## WORK REQUIRED
Transcribe the stretch of entries below from the line with "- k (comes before" through the line with "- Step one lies", exactly and with both ends included; leave out all other lines.

═════ SOURCE DATA

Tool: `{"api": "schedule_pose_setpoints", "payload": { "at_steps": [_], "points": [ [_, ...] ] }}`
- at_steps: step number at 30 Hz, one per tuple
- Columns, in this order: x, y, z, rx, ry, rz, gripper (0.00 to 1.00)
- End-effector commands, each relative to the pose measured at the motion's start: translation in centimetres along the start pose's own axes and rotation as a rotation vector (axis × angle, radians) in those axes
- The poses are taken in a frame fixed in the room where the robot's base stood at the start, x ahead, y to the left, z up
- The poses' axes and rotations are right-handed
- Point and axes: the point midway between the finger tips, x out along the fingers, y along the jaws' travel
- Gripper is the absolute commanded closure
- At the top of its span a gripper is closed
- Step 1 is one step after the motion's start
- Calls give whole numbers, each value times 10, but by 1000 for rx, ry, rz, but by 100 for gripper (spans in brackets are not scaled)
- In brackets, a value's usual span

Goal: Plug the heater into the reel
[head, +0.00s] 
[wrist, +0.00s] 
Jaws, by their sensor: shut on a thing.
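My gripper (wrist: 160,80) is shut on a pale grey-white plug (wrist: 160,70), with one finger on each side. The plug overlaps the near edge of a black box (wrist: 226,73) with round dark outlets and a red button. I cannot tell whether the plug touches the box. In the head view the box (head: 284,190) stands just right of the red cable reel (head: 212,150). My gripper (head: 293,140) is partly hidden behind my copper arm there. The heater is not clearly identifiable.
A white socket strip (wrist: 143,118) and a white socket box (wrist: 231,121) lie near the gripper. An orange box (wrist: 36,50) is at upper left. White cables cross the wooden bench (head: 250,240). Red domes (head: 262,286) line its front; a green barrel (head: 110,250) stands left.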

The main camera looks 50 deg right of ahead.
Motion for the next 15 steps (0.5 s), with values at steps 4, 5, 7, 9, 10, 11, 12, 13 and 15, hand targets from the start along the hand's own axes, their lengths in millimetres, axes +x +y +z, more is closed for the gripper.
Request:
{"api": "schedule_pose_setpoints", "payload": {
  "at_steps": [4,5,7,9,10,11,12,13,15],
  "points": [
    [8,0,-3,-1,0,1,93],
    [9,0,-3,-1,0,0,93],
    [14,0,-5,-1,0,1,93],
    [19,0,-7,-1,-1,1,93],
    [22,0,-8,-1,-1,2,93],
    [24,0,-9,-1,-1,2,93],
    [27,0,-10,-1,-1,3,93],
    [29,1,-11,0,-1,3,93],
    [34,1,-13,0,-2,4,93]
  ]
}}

══════════
═════ SOURCE DATA

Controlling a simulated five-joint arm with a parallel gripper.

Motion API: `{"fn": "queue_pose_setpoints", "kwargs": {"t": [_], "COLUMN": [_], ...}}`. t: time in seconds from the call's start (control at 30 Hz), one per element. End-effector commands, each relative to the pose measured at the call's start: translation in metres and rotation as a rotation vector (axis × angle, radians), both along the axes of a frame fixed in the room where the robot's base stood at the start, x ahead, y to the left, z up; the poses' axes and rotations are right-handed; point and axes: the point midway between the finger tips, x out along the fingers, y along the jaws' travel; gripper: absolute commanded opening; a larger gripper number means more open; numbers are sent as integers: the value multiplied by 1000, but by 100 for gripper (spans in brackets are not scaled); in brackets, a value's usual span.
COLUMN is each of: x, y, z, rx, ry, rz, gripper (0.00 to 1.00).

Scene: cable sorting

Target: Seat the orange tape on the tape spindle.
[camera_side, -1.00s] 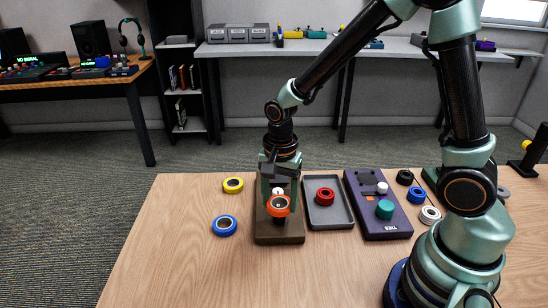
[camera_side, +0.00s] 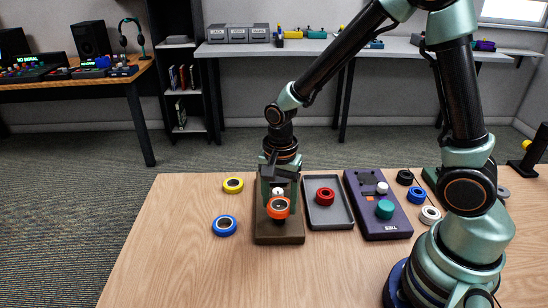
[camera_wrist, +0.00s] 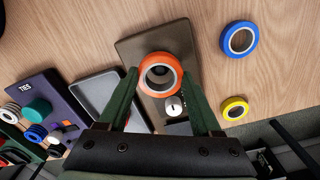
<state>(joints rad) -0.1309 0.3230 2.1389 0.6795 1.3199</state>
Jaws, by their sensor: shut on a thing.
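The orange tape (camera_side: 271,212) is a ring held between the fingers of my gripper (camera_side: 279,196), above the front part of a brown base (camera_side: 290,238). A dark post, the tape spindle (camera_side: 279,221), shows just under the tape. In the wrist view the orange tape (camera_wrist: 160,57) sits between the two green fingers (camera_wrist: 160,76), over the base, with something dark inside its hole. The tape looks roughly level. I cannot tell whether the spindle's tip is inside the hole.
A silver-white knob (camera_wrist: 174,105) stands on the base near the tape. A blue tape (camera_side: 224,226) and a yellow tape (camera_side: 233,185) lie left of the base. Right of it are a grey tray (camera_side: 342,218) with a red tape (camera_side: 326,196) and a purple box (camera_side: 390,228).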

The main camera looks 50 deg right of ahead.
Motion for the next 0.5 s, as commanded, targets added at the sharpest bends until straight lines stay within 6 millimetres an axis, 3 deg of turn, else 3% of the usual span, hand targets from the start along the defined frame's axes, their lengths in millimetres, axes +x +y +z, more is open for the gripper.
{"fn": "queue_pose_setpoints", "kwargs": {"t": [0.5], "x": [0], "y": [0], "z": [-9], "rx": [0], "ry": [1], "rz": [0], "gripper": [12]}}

══════════
═════ SOURCE DATA

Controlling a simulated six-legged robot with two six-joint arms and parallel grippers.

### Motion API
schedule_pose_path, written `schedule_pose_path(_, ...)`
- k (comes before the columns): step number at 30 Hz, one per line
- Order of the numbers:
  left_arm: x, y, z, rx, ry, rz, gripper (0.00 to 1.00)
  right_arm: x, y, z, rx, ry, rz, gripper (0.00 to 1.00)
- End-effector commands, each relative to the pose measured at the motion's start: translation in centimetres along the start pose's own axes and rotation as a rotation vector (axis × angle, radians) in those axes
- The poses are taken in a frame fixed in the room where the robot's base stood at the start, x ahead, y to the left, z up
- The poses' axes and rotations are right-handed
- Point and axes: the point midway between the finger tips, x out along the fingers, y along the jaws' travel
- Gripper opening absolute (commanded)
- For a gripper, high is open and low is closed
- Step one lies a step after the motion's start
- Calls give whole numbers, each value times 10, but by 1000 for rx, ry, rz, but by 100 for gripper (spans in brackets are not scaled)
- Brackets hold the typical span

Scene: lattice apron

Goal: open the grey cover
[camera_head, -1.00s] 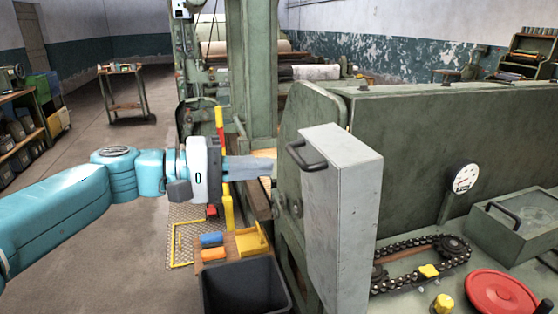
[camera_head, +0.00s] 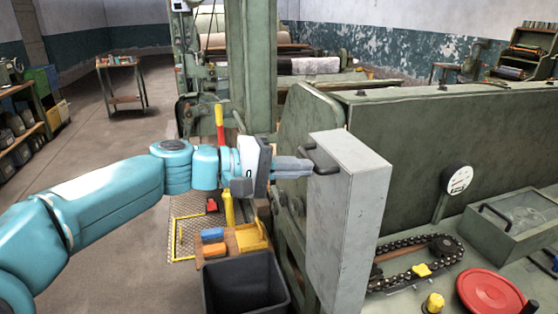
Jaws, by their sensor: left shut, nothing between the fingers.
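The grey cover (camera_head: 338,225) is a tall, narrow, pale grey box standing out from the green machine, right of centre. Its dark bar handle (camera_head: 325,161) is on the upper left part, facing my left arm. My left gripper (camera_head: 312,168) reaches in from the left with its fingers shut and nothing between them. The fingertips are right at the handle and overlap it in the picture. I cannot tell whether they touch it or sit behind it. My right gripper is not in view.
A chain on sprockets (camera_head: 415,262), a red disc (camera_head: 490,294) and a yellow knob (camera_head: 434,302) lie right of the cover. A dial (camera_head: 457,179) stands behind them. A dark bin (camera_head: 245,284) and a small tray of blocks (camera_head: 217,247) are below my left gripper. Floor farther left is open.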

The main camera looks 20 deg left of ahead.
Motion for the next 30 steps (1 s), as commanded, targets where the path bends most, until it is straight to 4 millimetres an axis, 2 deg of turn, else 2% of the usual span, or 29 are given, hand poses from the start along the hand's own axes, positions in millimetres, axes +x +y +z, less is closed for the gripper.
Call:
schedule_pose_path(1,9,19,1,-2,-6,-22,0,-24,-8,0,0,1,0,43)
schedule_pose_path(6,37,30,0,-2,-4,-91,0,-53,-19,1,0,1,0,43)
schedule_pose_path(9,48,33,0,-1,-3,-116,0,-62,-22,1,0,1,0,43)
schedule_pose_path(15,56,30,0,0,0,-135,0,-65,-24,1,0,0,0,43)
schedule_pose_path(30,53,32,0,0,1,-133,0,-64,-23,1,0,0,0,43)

══════════

## SOLVED EXERCISE
- k (comes before the columns): step number at 30 Hz, one per line
- Order of the numbers:
  left_arm: x, y, z, rx, ry, rz, gripper (0.00 to 1.00)
  right_arm: x, y, z, rx, ry, rz, gripper (0.00 to 1.00)
- End-effector commands, each relative to the pose measured at the motion's start: translation in centimetres along the start pose's own axes and rotation as a rotation vector (axis × angle, radians) in those axes
- The poses are taken in a frame fixed in the room where the robot's base stood at the start, x ahead, y to the left, z up
- The poses' axes and rotations are right-handed
- Point and axes: the point midway between the finger tips, x out along the fingers, y along the jaws' travel
- Gripper opening absolute (commanded)
- For a gripper, high is open and low is closed
- Step one lies a step after the motion's start

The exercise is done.